The EU’s debate over its 2035 and 2040 emission targets creates uncertainty, but stricter climate policies remain inevitable. For Turkey, this means both export risks and opportunities for green growth through effective carbon management.
The European Union (EU) has long sought to maintain its global leadership in climate policy. Through the European Green Deal and the EU Climate Law, the EU has committed to achieving climate neutrality by 2050 and reducing greenhouse gas (GHG) emissions by at least 55% by 2030. However, it is increasingly emphasized that this roadmap should not consist solely of 2030 and 2050 targets. For this reason, new interim targets for 2035 and 2040 are at the center of the EU’s climate strategy.
In recent weeks, however, significant disagreements have emerged within the EU over these interim targets. Some countries fear high costs and social pressure, while frontrunner states argue that climate neutrality is only possible through rapid steps. These debates pose the risk that the EU may not be able to present updated targets at COP30 in Brazil at the end of 2025. Such a delay would not only undermine the EU’s global leadership role but also create uncertainty for its trading partners.
EU climate policy is based on the principle of “burden-sharing”. Countries with stronger economic capacity and energy profiles are expected to contribute more, while those dependent on fossil fuels are expected to contribute less.

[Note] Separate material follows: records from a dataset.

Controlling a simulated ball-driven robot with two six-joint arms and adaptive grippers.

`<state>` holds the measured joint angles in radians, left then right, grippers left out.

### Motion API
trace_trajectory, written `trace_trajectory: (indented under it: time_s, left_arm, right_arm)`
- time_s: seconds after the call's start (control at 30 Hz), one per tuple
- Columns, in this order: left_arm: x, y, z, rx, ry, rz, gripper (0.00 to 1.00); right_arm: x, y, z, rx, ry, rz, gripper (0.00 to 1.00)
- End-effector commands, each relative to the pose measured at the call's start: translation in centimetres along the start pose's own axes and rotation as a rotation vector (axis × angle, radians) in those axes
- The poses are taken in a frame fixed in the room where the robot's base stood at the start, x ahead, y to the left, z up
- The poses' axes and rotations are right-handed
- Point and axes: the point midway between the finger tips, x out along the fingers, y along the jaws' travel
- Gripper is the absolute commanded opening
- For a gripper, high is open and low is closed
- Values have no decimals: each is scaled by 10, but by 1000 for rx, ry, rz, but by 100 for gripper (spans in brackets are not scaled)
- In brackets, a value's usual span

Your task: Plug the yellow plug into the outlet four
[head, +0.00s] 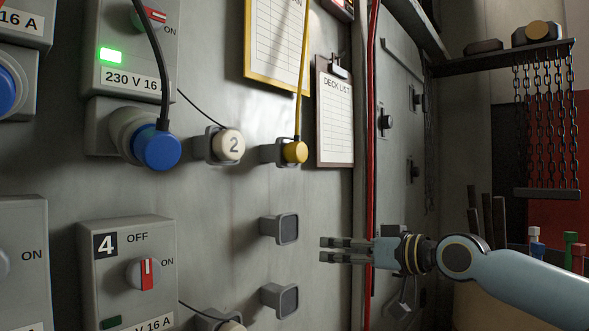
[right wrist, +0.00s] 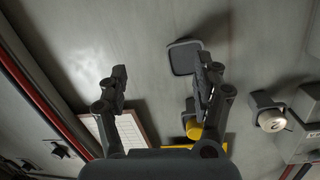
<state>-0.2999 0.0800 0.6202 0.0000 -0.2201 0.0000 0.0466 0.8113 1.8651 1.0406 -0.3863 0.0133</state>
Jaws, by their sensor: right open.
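The yellow plug (head: 295,152) sits in a grey wall holder, its yellow cable running upward. It also shows in the right wrist view (right wrist: 193,128), partly behind one finger. My left gripper is not in view.
Two empty square holders (head: 287,229) (head: 286,300) stick out below the yellow plug. A blue plug (head: 157,148) and a cream cap marked 2 (head: 230,145) are to the left. A red pipe (head: 371,120) runs down right of the clipboard (head: 335,120). Chains (head: 545,120) hang at the right.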

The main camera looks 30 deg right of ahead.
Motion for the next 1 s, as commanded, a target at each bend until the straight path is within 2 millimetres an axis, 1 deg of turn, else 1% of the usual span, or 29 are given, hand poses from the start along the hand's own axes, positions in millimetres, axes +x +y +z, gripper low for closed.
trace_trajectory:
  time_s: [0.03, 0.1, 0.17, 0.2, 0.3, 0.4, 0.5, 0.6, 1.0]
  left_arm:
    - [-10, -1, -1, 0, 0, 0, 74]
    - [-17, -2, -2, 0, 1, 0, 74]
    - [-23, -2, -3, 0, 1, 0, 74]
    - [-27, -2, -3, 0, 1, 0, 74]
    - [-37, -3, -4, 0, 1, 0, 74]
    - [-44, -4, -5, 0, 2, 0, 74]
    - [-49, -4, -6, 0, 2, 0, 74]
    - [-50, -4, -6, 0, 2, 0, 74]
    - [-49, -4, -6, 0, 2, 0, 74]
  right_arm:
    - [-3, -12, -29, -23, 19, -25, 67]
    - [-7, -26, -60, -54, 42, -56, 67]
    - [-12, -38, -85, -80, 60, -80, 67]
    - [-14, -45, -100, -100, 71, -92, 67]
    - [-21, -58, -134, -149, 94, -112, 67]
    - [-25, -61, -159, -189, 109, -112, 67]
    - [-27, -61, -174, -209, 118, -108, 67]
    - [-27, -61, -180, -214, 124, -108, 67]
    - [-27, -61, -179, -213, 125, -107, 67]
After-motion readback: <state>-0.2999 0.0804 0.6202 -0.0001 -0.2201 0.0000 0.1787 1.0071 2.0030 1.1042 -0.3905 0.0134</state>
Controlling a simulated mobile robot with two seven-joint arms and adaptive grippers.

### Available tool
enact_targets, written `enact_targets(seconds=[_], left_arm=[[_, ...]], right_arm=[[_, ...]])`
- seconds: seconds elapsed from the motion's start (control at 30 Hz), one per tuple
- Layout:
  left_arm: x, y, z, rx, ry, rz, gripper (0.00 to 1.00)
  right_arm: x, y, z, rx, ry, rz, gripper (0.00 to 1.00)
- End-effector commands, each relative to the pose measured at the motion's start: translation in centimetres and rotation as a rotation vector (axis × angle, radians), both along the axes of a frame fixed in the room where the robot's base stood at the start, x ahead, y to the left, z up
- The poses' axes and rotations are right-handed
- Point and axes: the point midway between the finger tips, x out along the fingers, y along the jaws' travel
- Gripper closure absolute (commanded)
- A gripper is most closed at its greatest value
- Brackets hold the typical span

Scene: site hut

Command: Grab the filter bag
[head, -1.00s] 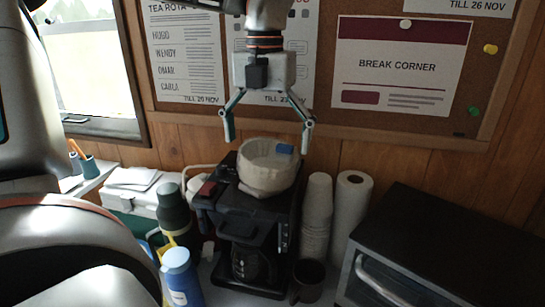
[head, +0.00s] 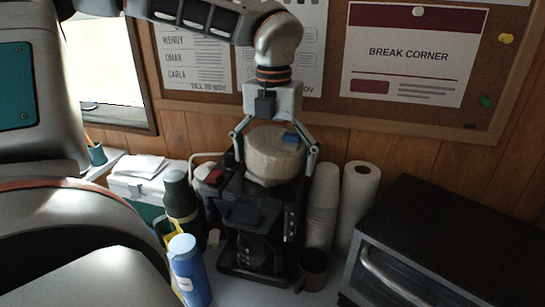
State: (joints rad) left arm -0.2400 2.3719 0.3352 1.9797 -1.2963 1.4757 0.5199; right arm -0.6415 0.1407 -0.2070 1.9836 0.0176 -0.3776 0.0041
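The filter bag (head: 272,158), a pale, round, cup-shaped paper piece with a blue patch at its upper right edge, sits on top of the black coffee machine (head: 256,215). My left gripper (head: 275,160) points down from above with its fingers spread, one on each side of the filter bag. Small gaps seem to remain between the fingertips and the paper, though contact is hard to judge. My right gripper is not in view.
Stacked paper cups (head: 322,207) and a paper roll (head: 357,205) stand right of the machine, beside a dark toaster oven (head: 450,250). A dark mug (head: 312,270) stands in front. A green flask (head: 181,200) and blue bottle (head: 189,270) stand left.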

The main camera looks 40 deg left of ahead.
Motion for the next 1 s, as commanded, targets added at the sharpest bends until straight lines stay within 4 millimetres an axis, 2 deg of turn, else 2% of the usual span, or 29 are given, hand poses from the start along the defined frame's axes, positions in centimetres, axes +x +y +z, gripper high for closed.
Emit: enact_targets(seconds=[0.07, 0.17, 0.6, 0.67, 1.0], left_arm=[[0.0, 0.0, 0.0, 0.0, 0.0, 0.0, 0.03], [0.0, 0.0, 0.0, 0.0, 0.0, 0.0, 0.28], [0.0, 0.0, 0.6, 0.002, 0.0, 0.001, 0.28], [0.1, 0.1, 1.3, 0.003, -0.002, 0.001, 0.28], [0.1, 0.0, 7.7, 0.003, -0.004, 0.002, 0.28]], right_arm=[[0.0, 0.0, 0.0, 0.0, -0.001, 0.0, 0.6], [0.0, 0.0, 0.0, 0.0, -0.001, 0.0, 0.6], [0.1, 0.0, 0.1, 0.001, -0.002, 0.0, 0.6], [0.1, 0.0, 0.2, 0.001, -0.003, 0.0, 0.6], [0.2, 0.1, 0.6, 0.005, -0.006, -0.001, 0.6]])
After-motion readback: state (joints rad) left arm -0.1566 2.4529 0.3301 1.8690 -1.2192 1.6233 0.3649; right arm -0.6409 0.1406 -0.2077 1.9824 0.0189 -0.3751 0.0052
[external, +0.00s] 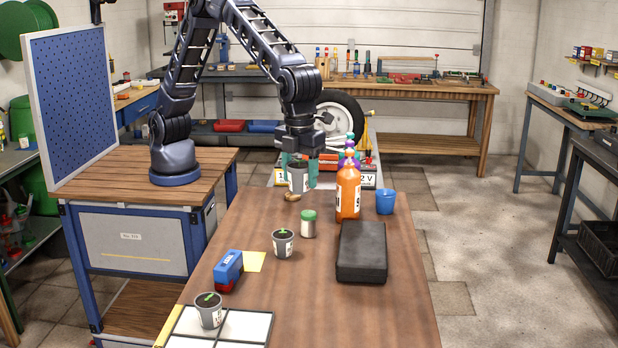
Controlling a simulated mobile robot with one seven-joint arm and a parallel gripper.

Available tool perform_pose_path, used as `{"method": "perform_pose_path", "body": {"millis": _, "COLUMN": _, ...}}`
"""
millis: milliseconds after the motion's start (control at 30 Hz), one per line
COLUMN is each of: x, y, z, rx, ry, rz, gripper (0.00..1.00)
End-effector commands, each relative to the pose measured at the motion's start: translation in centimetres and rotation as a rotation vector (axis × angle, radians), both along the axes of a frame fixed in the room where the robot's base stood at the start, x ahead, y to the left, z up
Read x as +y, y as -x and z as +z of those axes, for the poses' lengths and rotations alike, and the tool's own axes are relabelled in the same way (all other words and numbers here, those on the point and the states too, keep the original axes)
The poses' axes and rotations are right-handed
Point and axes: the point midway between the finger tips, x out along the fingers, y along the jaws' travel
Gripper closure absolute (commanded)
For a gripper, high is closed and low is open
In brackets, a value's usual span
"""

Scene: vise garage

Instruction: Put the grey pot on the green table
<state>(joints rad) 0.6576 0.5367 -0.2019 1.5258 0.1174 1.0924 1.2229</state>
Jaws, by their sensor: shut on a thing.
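A grey pot (298,176) with a pale label is between the teal fingers of my gripper (299,184), at the far end of the brown wooden table (385,312). My gripper points down and is shut on this pot. I cannot tell whether its base touches the table. A second grey pot (283,244) with a green sprout stands mid-table. A third grey pot (208,310) with a sprout stands on a white tiled panel (245,325) at the front left. I see no table with a plainly green top.
An orange bottle (348,193) and a blue cup (385,202) stand right of my gripper. A green-lidded jar (308,225), a brown lump (292,197), a black case (362,252) and a blue-red block (228,271) are nearer. The table's front right is clear.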

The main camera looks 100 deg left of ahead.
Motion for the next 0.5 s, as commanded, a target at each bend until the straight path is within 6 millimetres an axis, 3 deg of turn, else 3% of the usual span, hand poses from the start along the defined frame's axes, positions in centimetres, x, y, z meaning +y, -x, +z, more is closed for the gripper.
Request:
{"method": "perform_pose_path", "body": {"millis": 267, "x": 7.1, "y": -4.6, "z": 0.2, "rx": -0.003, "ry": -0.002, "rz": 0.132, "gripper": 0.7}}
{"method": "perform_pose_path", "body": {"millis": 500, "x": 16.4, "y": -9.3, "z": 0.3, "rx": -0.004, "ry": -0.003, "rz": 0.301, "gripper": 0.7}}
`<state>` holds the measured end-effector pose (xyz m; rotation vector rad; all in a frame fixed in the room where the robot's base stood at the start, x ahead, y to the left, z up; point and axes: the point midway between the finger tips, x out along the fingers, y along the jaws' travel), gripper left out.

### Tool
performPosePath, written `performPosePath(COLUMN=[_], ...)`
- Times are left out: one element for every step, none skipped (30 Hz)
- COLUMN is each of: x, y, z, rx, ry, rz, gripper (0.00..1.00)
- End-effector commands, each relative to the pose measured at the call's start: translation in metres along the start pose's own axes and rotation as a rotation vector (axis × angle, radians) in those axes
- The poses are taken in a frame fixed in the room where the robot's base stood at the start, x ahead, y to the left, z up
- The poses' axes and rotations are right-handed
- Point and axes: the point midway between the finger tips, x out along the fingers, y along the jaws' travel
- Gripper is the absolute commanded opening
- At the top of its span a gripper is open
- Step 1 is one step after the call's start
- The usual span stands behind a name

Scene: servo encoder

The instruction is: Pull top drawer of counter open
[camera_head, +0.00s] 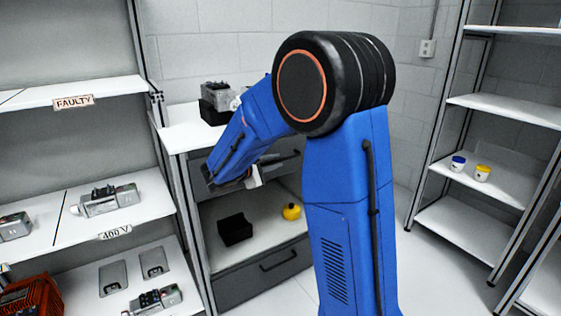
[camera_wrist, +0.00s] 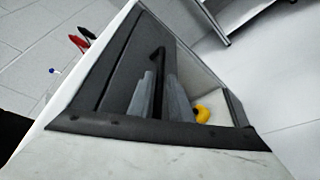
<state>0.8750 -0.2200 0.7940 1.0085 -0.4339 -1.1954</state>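The counter (camera_head: 188,136) has a white top and a dark grey top drawer (camera_head: 285,166), largely behind my arm. In the wrist view the dark drawer front (camera_wrist: 125,62) fills the middle, with a black bar handle (camera_wrist: 158,58). My gripper's two grey fingers (camera_wrist: 160,78) stand on either side of this handle with only a narrow gap, and look shut on it. In the head view my gripper (camera_head: 252,180) is at the drawer's front. I see no clear opening of the drawer.
Below the top drawer is an open shelf with a black box (camera_head: 235,229) and a yellow object (camera_head: 291,211). A lower drawer (camera_head: 265,278) has its own handle. Shelves with devices (camera_head: 105,200) stand left; a rack (camera_head: 500,110) stands right. Floor between counter and rack looks clear.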

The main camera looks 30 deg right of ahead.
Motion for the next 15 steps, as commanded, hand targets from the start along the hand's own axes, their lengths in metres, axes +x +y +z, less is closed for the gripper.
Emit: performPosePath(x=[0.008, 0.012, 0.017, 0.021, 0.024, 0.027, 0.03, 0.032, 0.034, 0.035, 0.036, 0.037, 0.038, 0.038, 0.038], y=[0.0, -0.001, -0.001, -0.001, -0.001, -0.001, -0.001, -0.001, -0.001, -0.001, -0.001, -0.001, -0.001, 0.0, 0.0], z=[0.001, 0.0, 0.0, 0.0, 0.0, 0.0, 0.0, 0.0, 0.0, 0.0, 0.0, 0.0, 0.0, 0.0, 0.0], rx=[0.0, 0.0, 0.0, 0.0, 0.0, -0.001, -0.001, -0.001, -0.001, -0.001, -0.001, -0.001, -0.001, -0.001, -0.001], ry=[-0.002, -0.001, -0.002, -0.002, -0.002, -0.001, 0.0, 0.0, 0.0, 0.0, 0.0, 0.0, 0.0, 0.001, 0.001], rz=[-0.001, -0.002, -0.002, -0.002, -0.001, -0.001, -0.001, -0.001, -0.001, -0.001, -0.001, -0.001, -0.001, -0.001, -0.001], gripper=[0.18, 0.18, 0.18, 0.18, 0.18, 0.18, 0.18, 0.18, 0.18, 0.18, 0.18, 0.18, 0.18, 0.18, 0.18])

This situation creates tension, particularly between Eastern and Western European countries.
Countries such as Poland and Hungary demand a slower transition due to their fossil fuel dependence.
Germany, France, and the Nordic countries, on the other hand, are pushing for more ambitious targets thanks to investments in renewables.
These differences slow down decision-making processes and make it difficult for the EU to establish a common position.
The slowness of EU decision-making mechanisms can also cause fluctuations in carbon markets. For example, there is a risk that prices in the EU Emissions Trading System (ETS) may become unstable due to uncertainty about targets.
The period between 2030 and 2050 is a critical “bridge phase” for achieving climate neutrality. Without strong interim targets for 2035 and 2040, the risk of deviating from the 2050 net-zero pathway increases.
These interim targets not only deliver environmental benefits but also create predictability and investment security. Long-term investments in energy, industry, transport, and agriculture will be shaped by these targets. Uncertainty, however, undermines corporate decision-making and erodes the confidence of international investors.
Turkey is one of the EU’s closest trading partners. Approximately 40–50% of exports are directed to the EU, and a significant portion of these come from high carbon-intensive sectors such as:
Steel and cement
Aluminium
Fertilizers and chemicals
Electricity trade
These sectors will be directly affected by the EU’s Carbon Border Adjustment Mechanism (CBAM). Turkish exporters will be required to report the embedded carbon in their products and bear the associated costs.
Possible delays in the EU’s new targets may give Turkish companies short-term flexibility. However, it is clear that stricter climate policies are inevitable in the long run. Therefore, it is crucial for Turkey to follow a parallel path to the EU with the Climate Law adopted in 2025 and the planned Emissions Trading System (ETS).
The message for Turkish companies is clear:
Carbon management is no longer optional but a necessity.
Companies that adapt early will gain both cost and competitive advantages.
With digital solutions (e.g. CO2 Manager), emission measurement and reporting processes become transparent, standard-compliant, and verifiable.
The green transformation is critical not only for CBAM compliance but also for access to green finance. International investors increasingly turn to companies that have reduced their carbon risks.
The uncertainty surrounding the EU’s 2035 and 2040 targets is not just a political debate in Brussels. These developments are of direct strategic importance for Turkey’s industry and exports. While delays may bring short-term opportunities, the tightening of climate policies is inevitable.
Turkey’s new Climate Law, ETS preparations, and 2053 net-zero target open both responsibilities and opportunities for the business world. Companies that seize this opportunity will not only secure their competitiveness in the EU market but also contribute to the global fight against climate change.
Source:
Reuters (2025). EU set to miss UN climate deadline amid internal divisions.